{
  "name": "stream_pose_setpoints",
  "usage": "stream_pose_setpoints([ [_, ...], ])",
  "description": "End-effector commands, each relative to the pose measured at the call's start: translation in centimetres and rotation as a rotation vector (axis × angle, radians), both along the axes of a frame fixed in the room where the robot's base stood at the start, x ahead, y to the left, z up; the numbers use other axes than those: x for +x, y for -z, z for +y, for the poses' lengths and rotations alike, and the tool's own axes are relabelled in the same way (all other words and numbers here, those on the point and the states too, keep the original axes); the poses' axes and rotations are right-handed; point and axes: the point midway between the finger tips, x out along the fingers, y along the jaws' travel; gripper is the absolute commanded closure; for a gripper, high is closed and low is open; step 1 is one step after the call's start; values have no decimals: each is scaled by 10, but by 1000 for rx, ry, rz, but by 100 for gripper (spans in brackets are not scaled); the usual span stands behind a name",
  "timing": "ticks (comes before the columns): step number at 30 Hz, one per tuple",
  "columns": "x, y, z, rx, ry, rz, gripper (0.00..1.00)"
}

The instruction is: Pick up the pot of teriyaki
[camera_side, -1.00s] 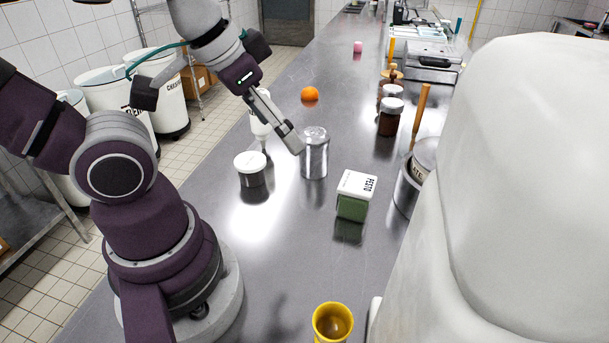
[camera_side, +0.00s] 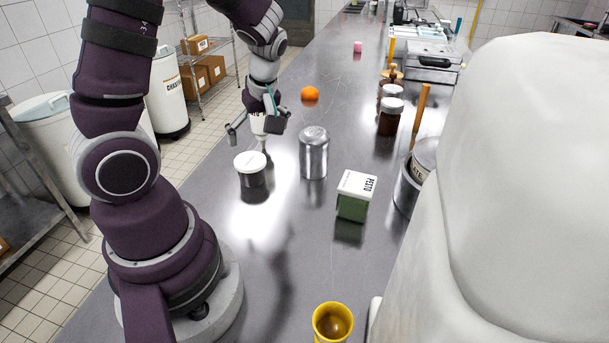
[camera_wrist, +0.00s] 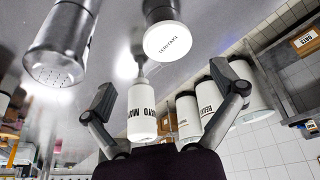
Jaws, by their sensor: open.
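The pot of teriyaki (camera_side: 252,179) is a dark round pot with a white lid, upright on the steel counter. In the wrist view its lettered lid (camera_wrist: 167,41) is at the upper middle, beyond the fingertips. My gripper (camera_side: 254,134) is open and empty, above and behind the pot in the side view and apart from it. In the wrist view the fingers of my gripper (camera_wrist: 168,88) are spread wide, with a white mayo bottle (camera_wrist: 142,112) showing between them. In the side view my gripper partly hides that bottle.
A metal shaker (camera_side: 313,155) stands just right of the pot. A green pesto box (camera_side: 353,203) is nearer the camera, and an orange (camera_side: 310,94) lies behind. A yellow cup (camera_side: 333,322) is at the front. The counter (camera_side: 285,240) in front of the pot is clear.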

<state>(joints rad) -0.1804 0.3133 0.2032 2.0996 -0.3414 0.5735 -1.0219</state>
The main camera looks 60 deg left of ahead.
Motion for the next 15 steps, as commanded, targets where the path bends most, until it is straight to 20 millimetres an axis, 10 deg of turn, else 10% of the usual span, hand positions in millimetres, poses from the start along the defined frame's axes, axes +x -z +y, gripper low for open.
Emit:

---

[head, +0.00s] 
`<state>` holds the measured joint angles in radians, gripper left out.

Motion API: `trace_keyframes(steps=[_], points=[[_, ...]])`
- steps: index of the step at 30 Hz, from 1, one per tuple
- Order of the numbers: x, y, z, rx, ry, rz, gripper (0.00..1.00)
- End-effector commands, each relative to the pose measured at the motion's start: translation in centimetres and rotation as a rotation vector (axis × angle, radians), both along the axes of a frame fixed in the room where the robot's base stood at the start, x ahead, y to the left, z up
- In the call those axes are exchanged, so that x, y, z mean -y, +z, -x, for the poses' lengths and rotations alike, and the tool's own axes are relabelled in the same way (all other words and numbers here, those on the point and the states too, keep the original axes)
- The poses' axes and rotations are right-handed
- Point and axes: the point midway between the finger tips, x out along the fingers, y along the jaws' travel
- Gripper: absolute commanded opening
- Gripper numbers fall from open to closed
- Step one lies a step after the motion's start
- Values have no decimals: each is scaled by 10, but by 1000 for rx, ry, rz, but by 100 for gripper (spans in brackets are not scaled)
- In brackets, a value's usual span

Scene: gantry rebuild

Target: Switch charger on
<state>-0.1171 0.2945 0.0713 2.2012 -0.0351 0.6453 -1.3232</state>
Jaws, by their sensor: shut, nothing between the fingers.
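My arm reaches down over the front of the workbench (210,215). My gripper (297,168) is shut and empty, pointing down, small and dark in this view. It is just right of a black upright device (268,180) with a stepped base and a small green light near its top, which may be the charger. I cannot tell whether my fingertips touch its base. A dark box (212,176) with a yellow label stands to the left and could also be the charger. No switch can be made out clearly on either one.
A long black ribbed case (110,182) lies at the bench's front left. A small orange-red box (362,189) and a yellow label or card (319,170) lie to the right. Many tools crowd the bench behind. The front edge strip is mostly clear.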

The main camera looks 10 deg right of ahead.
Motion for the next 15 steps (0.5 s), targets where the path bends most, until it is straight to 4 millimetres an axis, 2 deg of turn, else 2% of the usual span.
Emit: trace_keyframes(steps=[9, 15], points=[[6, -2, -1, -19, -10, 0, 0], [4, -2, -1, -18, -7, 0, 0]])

### What to produce:
Looking at the data above, how many lines hold the word "looks"? Respond with the number alone.

### The result:
2